__Exercise task__. Reproduce the data exactly.

__Collected data__.
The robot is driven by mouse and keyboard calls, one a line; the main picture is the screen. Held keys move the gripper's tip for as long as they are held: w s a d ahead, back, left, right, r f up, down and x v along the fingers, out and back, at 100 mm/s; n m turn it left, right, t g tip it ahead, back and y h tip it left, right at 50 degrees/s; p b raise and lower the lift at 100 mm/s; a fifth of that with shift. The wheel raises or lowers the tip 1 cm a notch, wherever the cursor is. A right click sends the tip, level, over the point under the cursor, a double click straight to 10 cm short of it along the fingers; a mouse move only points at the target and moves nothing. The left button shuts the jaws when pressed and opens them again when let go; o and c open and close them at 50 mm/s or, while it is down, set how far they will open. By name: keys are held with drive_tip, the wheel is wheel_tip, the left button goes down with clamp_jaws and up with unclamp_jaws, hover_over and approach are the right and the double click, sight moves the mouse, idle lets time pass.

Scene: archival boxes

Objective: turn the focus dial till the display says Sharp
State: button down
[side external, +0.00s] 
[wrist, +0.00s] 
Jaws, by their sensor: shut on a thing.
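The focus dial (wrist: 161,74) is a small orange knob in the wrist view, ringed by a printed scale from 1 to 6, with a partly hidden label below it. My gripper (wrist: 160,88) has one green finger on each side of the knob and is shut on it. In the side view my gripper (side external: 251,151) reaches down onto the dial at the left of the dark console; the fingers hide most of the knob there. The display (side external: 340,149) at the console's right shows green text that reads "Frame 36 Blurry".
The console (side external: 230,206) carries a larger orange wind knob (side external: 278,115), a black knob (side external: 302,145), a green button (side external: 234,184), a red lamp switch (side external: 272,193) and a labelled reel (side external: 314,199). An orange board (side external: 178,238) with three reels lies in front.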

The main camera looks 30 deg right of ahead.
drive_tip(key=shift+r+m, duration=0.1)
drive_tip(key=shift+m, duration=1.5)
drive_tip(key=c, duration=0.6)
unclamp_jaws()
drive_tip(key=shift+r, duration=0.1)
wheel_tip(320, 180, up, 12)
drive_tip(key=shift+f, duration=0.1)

__Full response__.
The robot is driven by mouse and keyboard calls, one a line; the main picture is the screen. Held keys move the gripper's tip for as long as they are held: w s a d ahead, back, left, right, r f up, down and x v along the fingers, out and back, at 100 mm/s; n m turn it left, right, t g tip it ahead, back and y h tip it left, right at 50 degrees/s; p b raise and lower the lift at 100 mm/s; a fifth of that with shift. The wheel raises or lowers the tip 1 cm a notch, wherever the cursor is. A right click sends the tip, level, over the point under the cursor, a double click straight to 10 cm short of it along the fingers; a mouse move only points at the target and moves nothing. The left button shuts the jaws when pressed and opens them again when let go; o and c open and close them at 50 mm/s or, while it is down, set how far they will open. By name: keys are held with drive_tip, the wheel is wheel_tip, the left button goes down with clamp_jaws and up with unclamp_jaws, hover_over and approach are the right and the double click, sight moves the mouse, idle lets time pass.

Scene: archival boxes

Objective: turn the focus dial till the display says Sharp
State: button down
[side external, +0.00s] 
[wrist, +0.00s] 
Jaws, by their sensor: shut on a thing.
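The focus dial (wrist: 161,74) is a small orange knob in the wrist view, ringed by a printed scale from 1 to 6, with a partly hidden label below it. My gripper (wrist: 160,88) has one green finger on each side of the knob and is shut on it. In the side view my gripper (side external: 251,151) reaches down onto the dial at the left of the dark console; the fingers hide most of the knob there. The display (side external: 340,149) at the console's right shows green text that reads "Frame 36 Blurry".
The console (side external: 230,206) carries a larger orange wind knob (side external: 278,115), a black knob (side external: 302,145), a green button (side external: 234,184), a red lamp switch (side external: 272,193) and a labelled reel (side external: 314,199). An orange board (side external: 178,238) with three reels lies in front.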

The main camera looks 30 deg right of ahead.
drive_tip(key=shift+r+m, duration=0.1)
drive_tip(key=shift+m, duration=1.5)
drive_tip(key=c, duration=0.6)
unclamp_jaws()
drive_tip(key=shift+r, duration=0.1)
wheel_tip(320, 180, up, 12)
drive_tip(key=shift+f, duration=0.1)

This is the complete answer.